[START OF GIVEN INFORMATION]

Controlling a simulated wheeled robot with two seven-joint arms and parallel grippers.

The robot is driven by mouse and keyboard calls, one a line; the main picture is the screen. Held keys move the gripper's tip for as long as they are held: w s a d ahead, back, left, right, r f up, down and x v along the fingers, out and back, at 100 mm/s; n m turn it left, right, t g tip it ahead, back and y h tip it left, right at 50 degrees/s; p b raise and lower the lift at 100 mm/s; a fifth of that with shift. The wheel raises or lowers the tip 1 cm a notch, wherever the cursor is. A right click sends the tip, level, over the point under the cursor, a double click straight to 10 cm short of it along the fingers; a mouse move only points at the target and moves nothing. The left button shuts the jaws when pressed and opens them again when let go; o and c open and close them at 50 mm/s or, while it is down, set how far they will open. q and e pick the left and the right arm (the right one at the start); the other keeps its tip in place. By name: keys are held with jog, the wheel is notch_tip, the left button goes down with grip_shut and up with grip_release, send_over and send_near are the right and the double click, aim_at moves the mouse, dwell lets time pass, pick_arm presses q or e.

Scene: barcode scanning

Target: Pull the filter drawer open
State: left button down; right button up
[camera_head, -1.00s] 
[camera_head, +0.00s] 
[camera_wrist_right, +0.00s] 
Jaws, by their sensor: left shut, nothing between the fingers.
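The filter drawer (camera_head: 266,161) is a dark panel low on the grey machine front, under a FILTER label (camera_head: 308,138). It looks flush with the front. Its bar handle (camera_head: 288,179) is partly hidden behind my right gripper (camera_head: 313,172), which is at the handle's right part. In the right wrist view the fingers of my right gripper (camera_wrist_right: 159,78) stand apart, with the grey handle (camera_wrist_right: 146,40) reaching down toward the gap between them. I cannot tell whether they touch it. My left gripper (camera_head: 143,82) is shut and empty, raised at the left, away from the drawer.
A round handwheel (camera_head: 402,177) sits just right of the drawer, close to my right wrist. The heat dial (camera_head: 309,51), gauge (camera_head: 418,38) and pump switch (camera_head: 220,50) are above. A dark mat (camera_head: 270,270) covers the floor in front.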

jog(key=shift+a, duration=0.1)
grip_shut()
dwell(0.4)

[END OF GIVEN INFORMATION]

▶ _EXERCISE_
Copy out every line from the one containing "State: left button down; right button up" to the end of the material, both ends included.

▶ _ANSWER TO THE TASK_
State: left button down; right button up
[camera_head, -1.00s] 
[camera_head, +0.00s] 
[camera_wrist_right, +0.00s] 
Jaws, by their sensor: left shut, nothing between the fingers.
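The filter drawer (camera_head: 266,161) is a dark panel low on the grey machine front, under a FILTER label (camera_head: 308,138). It looks flush with the front. Its bar handle (camera_head: 288,179) is partly hidden behind my right gripper (camera_head: 313,172), which is at the handle's right part. In the right wrist view the fingers of my right gripper (camera_wrist_right: 159,78) stand apart, with the grey handle (camera_wrist_right: 146,40) reaching down toward the gap between them. I cannot tell whether they touch it. My left gripper (camera_head: 143,82) is shut and empty, raised at the left, away from the drawer.
A round handwheel (camera_head: 402,177) sits just right of the drawer, close to my right wrist. The heat dial (camera_head: 309,51), gauge (camera_head: 418,38) and pump switch (camera_head: 220,50) are above. A dark mat (camera_head: 270,270) covers the floor in front.

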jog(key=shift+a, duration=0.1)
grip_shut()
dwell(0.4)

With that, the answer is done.